In the US, construction times for data centres have been extended by between two and six years because of power supply delays and grid constraints.

“As AI adoption grows, so does energy demand, placing pressure on national energy networks. However, this interdependence can be leveraged for mutual benefit,” said Jared Haddon, the institute's senior director based in Abu Dhabi.

“[The institute's] new paper suggests that AI advancements can accelerate the transition to clean energy, which in turn can fuel further technological innovation and investment in both compute infrastructure and green technologies.

“We call on political leaders to create policies that minimise AI's energy and carbon footprint while maximising its societal benefits.

“This positive feedback loop requires concerted efforts from both public and private sectors.

“For countries beginning their AI development, there is an opportunity to establish green AI capabilities early, attracting investment from large tech companies looking for new growth markets.

“For more advanced countries with significant computing resources, green AI can help reduce AI advancement costs through renewable energy, which is crucial for cost-sensitive data centres.

“Governments must speed up the development of clean-grid infrastructure and low or zero-carbon compute infrastructure while fostering an environment for the private sector to improve AI energy efficiency.

“Approaches will vary based on local contexts and capacities.”

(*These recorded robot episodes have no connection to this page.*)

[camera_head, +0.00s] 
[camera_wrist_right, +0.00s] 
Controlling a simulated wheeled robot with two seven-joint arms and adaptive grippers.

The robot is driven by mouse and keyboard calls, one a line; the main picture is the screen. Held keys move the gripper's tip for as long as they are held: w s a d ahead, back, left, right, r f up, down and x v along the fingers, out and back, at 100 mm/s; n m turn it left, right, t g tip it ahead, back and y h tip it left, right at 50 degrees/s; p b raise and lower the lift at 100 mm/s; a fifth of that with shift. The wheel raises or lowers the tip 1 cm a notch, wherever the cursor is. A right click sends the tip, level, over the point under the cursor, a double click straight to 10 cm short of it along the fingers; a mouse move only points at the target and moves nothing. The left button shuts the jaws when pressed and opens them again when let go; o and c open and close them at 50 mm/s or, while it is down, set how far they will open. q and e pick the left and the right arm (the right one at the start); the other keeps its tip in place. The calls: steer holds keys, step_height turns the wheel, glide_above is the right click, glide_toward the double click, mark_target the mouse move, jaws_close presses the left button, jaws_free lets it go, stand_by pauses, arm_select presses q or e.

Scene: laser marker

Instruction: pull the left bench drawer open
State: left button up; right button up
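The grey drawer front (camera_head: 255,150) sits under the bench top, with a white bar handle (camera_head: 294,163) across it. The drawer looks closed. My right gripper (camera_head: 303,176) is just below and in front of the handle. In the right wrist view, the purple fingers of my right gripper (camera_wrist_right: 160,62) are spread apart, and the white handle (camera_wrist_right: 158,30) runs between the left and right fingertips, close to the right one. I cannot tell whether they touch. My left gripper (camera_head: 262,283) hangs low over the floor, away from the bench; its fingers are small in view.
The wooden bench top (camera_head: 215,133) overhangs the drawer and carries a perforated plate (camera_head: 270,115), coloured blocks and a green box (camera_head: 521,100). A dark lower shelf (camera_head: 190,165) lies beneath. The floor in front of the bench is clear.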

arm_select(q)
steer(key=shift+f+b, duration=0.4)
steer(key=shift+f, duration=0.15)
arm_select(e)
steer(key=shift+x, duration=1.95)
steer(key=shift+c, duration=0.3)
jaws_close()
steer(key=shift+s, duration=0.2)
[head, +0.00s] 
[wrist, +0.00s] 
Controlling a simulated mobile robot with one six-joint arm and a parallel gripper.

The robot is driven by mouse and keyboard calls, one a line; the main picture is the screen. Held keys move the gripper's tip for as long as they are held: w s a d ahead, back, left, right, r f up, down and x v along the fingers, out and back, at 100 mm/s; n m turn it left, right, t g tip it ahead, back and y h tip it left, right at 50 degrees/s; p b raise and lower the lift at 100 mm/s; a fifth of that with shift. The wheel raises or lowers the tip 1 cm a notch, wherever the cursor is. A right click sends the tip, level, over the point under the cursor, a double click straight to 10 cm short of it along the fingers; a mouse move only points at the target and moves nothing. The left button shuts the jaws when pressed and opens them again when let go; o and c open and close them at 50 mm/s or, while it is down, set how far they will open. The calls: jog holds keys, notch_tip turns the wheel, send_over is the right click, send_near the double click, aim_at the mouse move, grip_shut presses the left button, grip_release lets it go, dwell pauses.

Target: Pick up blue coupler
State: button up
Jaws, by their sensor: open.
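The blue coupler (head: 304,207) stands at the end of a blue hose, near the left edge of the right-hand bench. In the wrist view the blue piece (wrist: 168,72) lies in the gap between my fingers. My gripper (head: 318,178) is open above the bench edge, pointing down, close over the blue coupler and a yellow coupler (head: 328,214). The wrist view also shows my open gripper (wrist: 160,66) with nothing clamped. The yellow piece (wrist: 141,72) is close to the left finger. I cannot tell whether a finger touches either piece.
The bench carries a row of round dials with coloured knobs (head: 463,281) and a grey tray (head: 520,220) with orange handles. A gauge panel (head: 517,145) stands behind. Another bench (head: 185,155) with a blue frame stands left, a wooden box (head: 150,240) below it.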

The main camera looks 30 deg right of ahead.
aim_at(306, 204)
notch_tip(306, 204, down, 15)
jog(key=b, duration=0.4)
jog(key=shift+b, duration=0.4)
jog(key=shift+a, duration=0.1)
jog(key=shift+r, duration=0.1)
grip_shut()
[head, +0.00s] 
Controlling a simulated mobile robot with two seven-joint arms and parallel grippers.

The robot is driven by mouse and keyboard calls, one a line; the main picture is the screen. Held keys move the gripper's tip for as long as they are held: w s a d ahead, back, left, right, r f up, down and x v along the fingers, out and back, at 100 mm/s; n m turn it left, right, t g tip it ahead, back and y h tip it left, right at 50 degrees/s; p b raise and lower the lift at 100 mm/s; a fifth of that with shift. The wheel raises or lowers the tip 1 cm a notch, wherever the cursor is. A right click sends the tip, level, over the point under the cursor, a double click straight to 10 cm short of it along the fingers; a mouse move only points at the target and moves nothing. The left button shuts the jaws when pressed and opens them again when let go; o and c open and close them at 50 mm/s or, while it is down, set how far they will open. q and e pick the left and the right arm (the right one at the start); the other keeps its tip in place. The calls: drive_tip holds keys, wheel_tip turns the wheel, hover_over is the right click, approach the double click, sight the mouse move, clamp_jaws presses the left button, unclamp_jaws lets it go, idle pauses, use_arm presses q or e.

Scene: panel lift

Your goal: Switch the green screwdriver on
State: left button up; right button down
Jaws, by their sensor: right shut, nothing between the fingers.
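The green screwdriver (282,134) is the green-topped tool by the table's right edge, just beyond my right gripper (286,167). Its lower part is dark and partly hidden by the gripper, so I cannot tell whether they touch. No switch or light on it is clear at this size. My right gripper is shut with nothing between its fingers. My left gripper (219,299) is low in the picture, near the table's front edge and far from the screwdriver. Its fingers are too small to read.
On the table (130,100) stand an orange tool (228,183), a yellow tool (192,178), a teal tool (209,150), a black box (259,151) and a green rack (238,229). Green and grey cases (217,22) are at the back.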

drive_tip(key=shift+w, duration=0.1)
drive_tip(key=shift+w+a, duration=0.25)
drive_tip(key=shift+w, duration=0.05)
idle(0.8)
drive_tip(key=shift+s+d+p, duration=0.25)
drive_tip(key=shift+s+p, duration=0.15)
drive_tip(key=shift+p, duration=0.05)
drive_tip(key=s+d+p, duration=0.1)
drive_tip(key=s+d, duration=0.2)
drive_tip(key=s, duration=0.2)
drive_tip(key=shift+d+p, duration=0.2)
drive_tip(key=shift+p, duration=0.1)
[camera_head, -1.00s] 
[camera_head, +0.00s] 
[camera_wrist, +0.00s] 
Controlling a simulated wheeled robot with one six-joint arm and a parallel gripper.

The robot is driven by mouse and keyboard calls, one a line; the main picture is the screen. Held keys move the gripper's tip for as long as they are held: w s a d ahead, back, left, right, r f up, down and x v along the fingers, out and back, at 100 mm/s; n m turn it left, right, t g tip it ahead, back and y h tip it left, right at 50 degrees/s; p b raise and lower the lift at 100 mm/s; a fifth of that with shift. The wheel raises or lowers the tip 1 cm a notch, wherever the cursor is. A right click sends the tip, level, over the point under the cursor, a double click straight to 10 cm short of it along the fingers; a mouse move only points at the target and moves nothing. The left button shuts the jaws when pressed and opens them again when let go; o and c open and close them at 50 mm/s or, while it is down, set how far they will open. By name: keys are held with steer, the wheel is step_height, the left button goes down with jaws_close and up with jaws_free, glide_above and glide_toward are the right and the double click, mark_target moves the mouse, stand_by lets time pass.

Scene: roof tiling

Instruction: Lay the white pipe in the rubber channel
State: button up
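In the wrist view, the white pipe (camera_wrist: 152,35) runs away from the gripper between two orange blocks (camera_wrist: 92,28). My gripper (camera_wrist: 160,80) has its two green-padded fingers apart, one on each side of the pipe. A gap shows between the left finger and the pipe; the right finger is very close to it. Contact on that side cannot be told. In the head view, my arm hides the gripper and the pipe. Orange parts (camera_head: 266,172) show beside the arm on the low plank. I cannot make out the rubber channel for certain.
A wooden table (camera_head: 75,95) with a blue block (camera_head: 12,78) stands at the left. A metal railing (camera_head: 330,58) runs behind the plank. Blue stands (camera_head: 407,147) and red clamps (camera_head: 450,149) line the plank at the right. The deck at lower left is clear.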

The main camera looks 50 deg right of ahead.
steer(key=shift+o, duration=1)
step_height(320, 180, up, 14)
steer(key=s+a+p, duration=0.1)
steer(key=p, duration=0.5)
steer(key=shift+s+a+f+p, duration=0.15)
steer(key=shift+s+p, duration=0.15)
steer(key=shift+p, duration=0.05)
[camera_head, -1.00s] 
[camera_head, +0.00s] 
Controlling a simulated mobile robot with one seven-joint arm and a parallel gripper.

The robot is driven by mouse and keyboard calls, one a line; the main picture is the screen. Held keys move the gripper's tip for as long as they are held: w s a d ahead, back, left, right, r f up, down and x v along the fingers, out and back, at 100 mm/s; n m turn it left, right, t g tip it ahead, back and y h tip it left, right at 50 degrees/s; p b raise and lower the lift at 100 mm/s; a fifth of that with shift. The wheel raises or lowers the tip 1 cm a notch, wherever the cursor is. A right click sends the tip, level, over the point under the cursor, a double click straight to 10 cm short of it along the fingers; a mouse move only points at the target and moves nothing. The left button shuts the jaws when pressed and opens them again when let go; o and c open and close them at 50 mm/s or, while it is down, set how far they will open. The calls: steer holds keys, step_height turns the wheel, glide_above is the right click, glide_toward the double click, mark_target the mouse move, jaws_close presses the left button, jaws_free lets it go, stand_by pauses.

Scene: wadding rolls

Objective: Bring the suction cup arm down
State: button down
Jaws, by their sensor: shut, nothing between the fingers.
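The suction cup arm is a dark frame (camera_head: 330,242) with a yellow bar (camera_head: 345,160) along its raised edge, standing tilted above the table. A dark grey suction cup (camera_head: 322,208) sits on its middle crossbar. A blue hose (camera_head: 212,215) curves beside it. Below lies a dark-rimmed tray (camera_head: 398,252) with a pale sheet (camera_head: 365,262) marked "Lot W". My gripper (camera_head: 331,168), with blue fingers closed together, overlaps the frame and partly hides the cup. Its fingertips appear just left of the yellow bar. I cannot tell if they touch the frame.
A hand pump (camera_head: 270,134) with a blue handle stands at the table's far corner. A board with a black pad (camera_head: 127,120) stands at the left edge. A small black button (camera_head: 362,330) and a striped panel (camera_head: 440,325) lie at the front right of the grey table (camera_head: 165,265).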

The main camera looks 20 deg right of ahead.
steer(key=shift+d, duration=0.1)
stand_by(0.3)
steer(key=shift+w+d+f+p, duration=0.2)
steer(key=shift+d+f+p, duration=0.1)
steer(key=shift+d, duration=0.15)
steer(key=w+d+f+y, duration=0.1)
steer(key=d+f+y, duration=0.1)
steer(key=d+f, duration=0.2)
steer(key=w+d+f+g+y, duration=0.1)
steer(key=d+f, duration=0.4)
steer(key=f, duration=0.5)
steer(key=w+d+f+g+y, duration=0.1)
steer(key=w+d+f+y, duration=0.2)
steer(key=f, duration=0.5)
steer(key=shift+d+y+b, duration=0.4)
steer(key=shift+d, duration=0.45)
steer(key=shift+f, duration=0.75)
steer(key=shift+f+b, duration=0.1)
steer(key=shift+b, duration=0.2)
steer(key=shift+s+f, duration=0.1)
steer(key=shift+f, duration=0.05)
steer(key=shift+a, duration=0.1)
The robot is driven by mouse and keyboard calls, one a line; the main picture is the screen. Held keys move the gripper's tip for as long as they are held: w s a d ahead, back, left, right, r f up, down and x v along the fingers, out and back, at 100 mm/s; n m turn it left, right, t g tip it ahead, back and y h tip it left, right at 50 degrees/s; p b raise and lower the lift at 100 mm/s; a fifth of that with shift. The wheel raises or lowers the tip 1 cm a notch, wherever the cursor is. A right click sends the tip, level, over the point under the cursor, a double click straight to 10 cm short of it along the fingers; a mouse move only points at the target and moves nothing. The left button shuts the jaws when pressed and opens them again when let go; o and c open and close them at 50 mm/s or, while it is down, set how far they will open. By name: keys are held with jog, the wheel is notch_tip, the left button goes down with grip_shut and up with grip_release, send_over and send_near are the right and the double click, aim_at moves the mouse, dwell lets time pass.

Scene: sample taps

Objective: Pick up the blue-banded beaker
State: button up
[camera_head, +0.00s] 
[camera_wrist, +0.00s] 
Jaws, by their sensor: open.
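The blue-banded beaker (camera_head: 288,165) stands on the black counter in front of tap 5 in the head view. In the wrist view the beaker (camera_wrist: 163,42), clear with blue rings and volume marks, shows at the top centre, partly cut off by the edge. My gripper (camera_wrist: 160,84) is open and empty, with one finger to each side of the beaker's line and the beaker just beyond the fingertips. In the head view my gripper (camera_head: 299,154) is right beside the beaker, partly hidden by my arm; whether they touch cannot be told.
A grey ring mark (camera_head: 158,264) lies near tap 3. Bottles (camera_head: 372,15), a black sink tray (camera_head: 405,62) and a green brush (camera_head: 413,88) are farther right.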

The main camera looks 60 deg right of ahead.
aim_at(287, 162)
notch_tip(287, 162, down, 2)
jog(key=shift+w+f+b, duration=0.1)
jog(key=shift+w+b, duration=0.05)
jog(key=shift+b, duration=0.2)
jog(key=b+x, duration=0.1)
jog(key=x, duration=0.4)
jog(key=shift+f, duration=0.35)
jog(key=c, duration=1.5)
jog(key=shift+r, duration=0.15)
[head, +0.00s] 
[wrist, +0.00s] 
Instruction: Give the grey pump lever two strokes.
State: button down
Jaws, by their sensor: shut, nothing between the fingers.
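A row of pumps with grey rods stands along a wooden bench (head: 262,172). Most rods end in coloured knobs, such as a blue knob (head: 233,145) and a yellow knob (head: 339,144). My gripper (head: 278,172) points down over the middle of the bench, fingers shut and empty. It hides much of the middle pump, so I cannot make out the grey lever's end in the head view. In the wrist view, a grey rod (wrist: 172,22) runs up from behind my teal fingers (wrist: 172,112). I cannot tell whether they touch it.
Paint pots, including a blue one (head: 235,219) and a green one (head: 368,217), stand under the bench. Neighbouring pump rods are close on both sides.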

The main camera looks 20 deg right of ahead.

To achieve this, the institute is recommending governments establish methods to drive national and green AI projects, and foster collaboration with academia and the private sector to develop technical expertise and governance frameworks.

It also encourages policymakers to include the energy AI requires into infrastructure planning.

Governments must also adopt best-practice metrics for reporting carbon emissions and energy use across the AI chain, addressing current gaps in measurement and accountability, the report recommends.

The institute also says governments should innovate and be more flexible during the planning process to support private-sector investment in clean-energy technologies, and introduce a green-AI certification scheme.

Governments should also encourage private-sector innovation in advanced energy solutions such as nuclear and geothermal, as well as increase investment in green AI hardware and software.

The report also recommends international collaboration to accelerate global progress on green AI, making use of platforms such as the Cop Breakthrough Agenda for high-level collaboration and setting agendas.